Pesan Damai dari Mekkah

Jumat kemaren (22 Maret) kami shalat di masjid Haram. Ini momen yang saya tunggu. Dari suaranya, saya duga khatibnya masih relatif muda. Segera setelah shalawat dan wasiat takwa, sang khatib langsung mengutip hadis Nabi dari kitab Bukhari yang menerangkan bahwa Nabi Adam ketika baru diciptakan langsung diperintah Allah untuk mengucapkan salam kepada para malaikat, "Assalamu 'alaikum." Dijawab oleh para malaikat secara lengkap "Waalaikum salam warahmatullah wabarakatuh".

Menurut Khatib, perintah menebarkan salam (dalam arti damai dan keselamatan) sudah sejak nabi Adam hingga nabi Muhammad.

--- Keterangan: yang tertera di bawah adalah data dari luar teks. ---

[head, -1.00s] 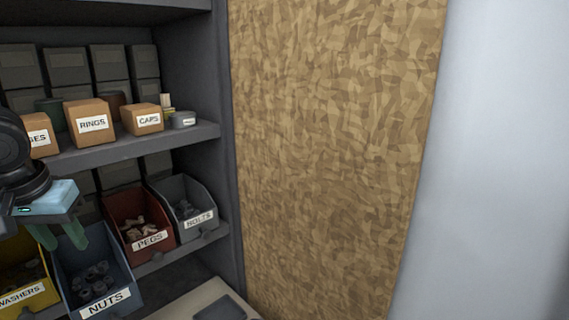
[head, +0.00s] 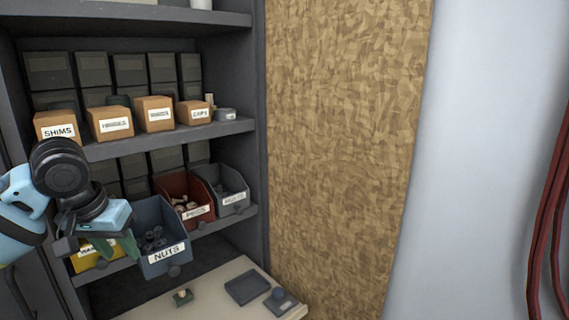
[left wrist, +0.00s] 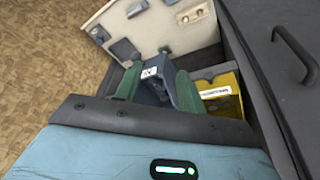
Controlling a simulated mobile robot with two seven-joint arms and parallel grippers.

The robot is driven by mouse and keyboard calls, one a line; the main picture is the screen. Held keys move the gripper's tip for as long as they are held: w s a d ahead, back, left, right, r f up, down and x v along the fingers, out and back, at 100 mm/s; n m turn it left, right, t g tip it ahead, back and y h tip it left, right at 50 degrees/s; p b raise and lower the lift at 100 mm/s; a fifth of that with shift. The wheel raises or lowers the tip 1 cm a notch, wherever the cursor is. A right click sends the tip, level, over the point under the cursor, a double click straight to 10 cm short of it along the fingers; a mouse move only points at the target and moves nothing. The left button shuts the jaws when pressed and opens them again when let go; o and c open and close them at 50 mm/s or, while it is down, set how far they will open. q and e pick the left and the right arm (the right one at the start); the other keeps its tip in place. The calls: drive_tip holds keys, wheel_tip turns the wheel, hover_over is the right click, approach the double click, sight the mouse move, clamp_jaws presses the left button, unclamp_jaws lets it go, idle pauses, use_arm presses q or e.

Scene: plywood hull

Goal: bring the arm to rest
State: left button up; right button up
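My left gripper (head: 116,248) is at the left of the head view, in front of the shelf unit. In the left wrist view the fingers of the gripper (left wrist: 156,84) are spread apart. A dark blue bin (left wrist: 188,94) shows beyond and between them, and I see nothing clasped. Whether a finger touches the bin is unclear. My right gripper is not in view.
The red PEGS bin (head: 198,212) and the grey bin (head: 234,200) sit on the lower shelf. Boxes, including SHIMS (head: 58,126), stand above. A worktop (head: 218,278) with a dark tray (head: 246,288) is below. A brown panel (head: 345,140) rises at right; red cables hang far right.

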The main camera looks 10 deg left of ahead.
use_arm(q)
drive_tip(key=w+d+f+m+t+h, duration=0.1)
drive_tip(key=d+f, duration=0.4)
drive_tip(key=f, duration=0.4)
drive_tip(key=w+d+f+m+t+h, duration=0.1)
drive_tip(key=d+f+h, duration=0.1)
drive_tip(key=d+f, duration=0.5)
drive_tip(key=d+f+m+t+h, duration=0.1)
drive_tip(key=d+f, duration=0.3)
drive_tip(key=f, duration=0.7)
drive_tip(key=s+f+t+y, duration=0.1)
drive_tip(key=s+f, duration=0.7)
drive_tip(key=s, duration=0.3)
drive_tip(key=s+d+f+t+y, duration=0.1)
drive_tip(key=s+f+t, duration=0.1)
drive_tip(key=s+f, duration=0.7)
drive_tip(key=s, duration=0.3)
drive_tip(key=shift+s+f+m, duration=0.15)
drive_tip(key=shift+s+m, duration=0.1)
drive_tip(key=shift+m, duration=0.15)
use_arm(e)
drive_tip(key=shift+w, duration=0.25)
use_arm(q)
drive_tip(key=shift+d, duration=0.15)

Dengan semangat, sang Khatib membicarakan soal salam yang terkait dengan mahabbah, rahmah, dan ulfah bagi sesama Muslim dan umat manusia. Dengan mengutip beberapa ayat ia kemudian menjelaskan konsep "Takrim" kemuliaan manusia yang pantas mendapat penghormatan dan sikap santun dari sesama manusia, tanpa memandang agama, bangsa dan ras-nya.

Yang menarik sang Khatib kemudian mengutip contoh-contoh perilaku Nabi SAW dengan non-Muslim. Misalnya, Asma binti Abu Bakar (Puteri Abu Bakar) memiliki ibunda yang masih musyrik. Sang ibu kemudian sakit. Asma minta izin kepada Nabi SAW, "Bolehkah saya memandikannya, Nabi?" "Ya, mandikan dan urus ibundamu dengan baik," jawab Nabi.

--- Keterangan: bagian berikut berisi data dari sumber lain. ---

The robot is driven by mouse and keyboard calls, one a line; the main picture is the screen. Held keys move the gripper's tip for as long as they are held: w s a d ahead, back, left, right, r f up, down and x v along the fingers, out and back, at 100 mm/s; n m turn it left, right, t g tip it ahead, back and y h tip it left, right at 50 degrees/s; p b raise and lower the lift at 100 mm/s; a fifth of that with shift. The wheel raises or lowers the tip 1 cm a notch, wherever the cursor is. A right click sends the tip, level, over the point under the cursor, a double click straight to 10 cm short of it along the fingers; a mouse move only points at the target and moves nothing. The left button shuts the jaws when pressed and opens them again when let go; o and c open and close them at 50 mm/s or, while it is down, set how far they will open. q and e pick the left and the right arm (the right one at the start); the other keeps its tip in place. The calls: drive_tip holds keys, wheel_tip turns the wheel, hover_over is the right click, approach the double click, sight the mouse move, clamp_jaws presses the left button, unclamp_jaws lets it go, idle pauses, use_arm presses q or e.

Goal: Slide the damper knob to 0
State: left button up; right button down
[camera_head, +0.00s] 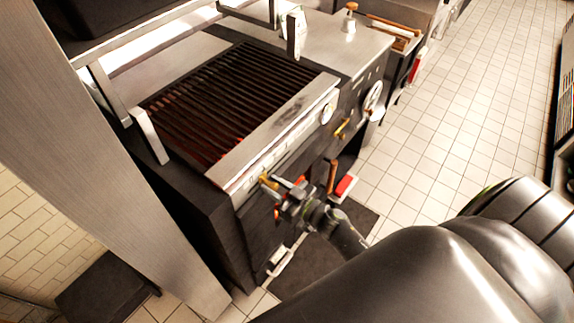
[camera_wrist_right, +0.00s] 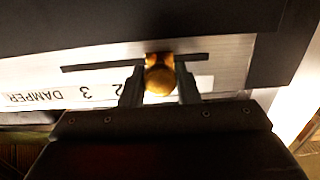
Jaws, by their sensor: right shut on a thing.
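The damper knob (camera_wrist_right: 159,78) is a round brass knob on a dark slot (camera_wrist_right: 90,67) in a pale metal plate. It also shows as a small golden spot on the grill's front panel in the head view (camera_head: 264,177). The printed scale (camera_wrist_right: 60,95) reads upside down, with DAMPER, 3 and a partly covered 2 left of the knob. My right gripper (camera_wrist_right: 160,88) is shut on the knob, one finger on each side. It also shows against the panel in the head view (camera_head: 276,182). The fingers cover part of the scale. My left gripper is not in view.
A grill with dark bars (camera_head: 235,95) and a red glow sits above the panel. A brass handle (camera_head: 342,129) and a round dial (camera_head: 373,95) are farther along the front. A dark mat (camera_head: 355,217) lies below, with open tiled floor (camera_head: 455,120) to the right.

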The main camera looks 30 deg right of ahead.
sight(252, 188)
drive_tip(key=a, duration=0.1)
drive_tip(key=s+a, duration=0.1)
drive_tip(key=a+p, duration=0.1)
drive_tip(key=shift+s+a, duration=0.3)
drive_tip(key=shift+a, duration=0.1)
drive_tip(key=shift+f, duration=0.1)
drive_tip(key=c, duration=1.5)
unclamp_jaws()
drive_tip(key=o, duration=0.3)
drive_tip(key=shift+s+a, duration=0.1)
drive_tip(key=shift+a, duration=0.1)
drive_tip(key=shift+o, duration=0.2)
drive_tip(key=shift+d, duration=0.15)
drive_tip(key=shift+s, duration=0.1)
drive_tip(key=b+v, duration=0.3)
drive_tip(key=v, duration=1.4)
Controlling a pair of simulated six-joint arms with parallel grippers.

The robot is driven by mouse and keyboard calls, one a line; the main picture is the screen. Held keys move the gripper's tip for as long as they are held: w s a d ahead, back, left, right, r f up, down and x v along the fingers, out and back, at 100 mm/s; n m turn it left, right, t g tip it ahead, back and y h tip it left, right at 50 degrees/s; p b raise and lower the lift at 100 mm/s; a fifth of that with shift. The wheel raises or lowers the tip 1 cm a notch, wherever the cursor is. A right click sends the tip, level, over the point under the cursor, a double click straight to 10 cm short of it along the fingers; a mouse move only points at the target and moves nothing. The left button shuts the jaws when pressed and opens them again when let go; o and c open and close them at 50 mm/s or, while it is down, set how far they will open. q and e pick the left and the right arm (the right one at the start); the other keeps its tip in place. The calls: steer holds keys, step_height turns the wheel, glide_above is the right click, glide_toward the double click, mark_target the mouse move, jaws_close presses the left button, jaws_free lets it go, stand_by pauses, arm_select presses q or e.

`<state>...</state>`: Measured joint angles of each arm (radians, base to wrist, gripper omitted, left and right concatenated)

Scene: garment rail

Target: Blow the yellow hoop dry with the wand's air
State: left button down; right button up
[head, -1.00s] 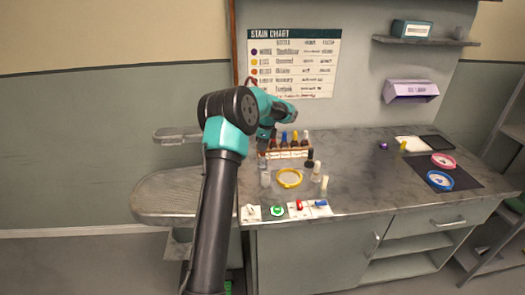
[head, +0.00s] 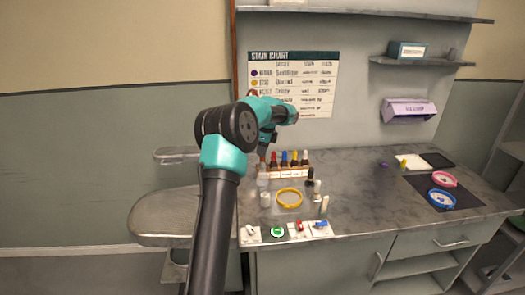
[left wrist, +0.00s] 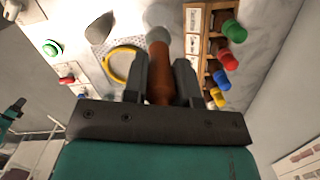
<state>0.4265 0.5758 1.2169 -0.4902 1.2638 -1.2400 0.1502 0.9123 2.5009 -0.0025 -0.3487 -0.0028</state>
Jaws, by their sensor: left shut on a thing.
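The yellow hoop (head: 289,206) lies flat on the grey counter, with pale cloth inside its ring. It also shows in the left wrist view (left wrist: 109,72), partly hidden by a finger. My left gripper (head: 265,150) is above the counter near the left end of the bottle rack, behind and left of the hoop. In the left wrist view it is shut on a brown cylinder (left wrist: 159,75) with a rounded grey end. I cannot tell whether this cylinder is the wand. It is apart from the hoop. My right gripper is not in view.
A rack (head: 287,174) of bottles with coloured caps stands behind the hoop. Small containers (head: 265,200) flank the hoop. White cards with small items (head: 300,228) lie along the front edge. Pink (head: 444,179) and blue (head: 441,200) hoops lie on a dark mat. The middle right counter is clear.

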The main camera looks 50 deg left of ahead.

Ada 3 contoh hubungan Nabi SAW yang humanis dengan orang Yahudi yang diceritakan Khatib. Yang 2 samar-samar. Yang satu saya ingat betĂșl karena sangat populer: Nabi berdiri untuk menghormati jenazah orang Yahudi yang lewat. Ketika diprotes oleh para sahabat, "dia Yahudi, Nabi!" "Tapi, apakah dia manusia? apakah dia manusia?" Nabi menegaskan.

Saya geleng-geleng kepala mendengar khutbah ini di Masjidil Haram. Hebat Khatib ini! Kalau khutbah begini disampaikan di negeri-negeri Muslim yang multiagama dan kultur, wajar. Ini disampaikan di tanah Haram, di tempat yang tak ada satu pun non-Muslim tinggal disini, di kota yang selama Abad Pertengahan menjadi pusat perhatian seluruh dunia Islam, di negeri yang kini masih di bawah pengaruh teologi Wahabi.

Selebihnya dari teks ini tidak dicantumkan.